Sunday, August 1, 2010

Week 1 Tutorial

I was locked into the music recording wing of level 3 on my way to the week one lab. My panicked wonderings about how long a person could survive on a diet of electrical cabling, carpet fibers and lecture notes was interrupted by two Media Studies girls who let me out with a funky key card.

A few notes on the tutorial: the Macs are great – I’m glad to be back on one that doesn't look like a massive bubble and weigh roughly the same as an African elephant. I'm not much of a blogger myself, but you'd be surprised how many blogs trainee educators are expected to create in the interests of keeping up with the generations of digital natives we will encounter throughout our teaching careers. It seems that information communication technologies are a sort of twenty-first century ‘golden child’ in education practice.

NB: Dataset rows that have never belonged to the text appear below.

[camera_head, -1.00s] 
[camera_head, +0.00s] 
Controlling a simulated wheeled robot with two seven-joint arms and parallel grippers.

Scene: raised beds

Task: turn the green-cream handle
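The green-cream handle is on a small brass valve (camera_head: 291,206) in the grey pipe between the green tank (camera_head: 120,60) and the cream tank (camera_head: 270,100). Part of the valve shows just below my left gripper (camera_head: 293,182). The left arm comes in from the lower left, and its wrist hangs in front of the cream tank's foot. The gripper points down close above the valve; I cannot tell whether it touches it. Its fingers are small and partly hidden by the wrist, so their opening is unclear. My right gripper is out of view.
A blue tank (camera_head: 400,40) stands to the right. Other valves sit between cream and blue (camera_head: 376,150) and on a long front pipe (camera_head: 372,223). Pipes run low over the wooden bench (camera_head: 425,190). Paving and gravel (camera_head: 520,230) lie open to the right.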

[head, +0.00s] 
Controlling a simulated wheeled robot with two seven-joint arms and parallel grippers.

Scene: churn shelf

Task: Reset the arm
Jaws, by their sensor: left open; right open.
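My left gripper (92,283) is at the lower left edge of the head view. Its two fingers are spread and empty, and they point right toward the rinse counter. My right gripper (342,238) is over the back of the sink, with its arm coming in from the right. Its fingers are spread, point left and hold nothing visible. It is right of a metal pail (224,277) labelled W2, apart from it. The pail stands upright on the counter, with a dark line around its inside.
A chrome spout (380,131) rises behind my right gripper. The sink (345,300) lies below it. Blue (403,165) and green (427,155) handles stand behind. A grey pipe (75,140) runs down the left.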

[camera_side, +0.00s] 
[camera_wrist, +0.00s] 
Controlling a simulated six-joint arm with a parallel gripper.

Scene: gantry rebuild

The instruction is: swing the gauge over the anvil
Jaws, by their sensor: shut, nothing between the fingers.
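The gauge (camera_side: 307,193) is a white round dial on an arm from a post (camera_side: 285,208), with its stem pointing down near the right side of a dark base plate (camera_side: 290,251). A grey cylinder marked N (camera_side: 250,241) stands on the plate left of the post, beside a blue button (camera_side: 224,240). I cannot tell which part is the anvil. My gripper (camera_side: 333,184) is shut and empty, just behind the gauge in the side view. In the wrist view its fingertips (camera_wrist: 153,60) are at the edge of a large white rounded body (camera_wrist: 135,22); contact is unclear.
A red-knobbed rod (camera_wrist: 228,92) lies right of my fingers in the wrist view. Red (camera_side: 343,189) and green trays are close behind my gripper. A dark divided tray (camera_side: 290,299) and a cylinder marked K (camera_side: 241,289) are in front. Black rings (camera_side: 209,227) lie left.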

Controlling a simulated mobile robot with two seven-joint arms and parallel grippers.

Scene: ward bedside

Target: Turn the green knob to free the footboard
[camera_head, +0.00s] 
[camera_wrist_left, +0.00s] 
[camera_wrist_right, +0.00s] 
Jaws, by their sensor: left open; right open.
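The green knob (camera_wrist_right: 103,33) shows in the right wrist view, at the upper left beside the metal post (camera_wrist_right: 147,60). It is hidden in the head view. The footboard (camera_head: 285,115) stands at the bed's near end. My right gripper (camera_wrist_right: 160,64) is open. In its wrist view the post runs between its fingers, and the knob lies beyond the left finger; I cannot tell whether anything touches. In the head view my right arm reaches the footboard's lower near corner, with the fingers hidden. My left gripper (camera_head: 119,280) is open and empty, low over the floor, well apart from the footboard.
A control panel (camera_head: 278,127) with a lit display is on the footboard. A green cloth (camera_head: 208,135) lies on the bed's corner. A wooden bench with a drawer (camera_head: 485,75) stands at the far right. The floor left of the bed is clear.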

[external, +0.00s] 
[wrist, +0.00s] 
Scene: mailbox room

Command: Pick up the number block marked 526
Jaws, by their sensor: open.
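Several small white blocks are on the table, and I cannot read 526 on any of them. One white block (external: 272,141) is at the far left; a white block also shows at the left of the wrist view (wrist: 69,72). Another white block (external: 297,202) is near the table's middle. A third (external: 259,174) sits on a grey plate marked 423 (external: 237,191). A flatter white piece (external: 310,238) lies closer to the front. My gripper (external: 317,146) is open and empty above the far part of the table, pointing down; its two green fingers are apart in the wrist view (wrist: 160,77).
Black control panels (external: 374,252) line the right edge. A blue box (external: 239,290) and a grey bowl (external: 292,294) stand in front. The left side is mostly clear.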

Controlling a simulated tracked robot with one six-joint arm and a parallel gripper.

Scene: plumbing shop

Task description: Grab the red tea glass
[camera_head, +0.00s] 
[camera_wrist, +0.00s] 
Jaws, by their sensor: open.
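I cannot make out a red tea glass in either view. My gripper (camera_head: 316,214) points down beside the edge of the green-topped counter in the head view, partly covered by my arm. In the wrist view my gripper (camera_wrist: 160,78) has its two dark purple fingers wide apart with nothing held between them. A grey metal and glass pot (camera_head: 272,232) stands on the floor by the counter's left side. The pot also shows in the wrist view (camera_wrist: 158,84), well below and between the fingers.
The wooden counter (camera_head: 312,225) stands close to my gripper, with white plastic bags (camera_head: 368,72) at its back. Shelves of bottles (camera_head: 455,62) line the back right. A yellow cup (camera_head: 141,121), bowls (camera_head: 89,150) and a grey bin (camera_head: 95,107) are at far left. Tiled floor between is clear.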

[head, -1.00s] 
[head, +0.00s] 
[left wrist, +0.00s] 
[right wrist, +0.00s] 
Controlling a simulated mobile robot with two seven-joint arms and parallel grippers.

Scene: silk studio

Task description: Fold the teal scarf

Tutespark this week asks a chicken-and-egg question for the post-modern age: what constitutes 'new' and 'old' technologies, and under what circumstances do ‘new technologies’ become ‘old technologies’?
While there seems to be widespread public debate about these questions, I’m going to share my personal opinion on this possibly unimportant distinction (as the Bard pointed out, a rose by any other name does smell as sweet).
I think we can look at this question from several angles. One of these is to use the terms to mark a specific era in the history of communication technology development. This perspective raises issues that parallel those surrounding the application of the terms ‘modern’ and ‘postmodern’, as modeled facetiously above. These terms wreak similar havoc on the art world, where those of us who are not high art connoisseurs tend to become slightly confused when told that ‘modern art’ is, in fact, passé, and that we are currently in a postmodern age… What then follows the postmodern era…and who comes up with these terms? The mind boggles. If we look at this question from an historical perspective, we are tempted to demarcate a point in time whence all technologies developed up to that point are labeled ‘old’, while all communication technologies that follow constitute ‘new’ technologies. At issue here is the inherent objectivity of the terms ‘new’ and ‘old’; their meanings tend to change from one person to another, and across groups and cultures – not just across periods of time. I’m sure many of us can recall the first laptop, television, mP3 player, or mobile phone we owned – the technology would have seemed new from our perspective at the time, despite its being a hand-me-down from an older sibling or parent. Today many of us have acquired and replaced several of these technologies with newer or convergent models that claim to combine the best features of each. I would suggest that, given the rapid-fire nature of communication technology development, the use of the terms ‘new’ or ‘old’ to name such vague time periods is as impractical as it is pretentious.

Another option is to view these terms as a tool to track changes in communication technologies in specific contexts. Free email hosting is not exactly the new kid on the block; however, these communication technologies are constantly being revised and reinvented. Many of us will be aware of Griffith University’s latest technological communication innovation, using Google-hosted Gmail accounts to keep in contact with students and staff. Does this new use of the technology make it a ‘new’ technology in this context? We see this kind of innovation in many industries, including marketing, fundraising (seen a flash mob on YouTube lately?), home entertainment and appliances, and education.

My final comment comes after browsing a report by the Cultural Ministers Council (2008). I think it is interesting to see the terms ‘new technologies’, ‘interactive digital technology’, and ‘convergent technologies’ used interchangeably. The treatment of these terms in the report on Building a Creative Innovation Economy offers a third perspective – one that is strongly correlated with the recent vogue for digital and convergent communication technologies, and gives lesser importance to other kinds.

As I’ve already mentioned, I don’t see the need to make a distinction between new and old. Just like fashions and film stars, the latest ‘it’-technologies seem to come and go in frustrating blink-and-you’ll-miss-it style.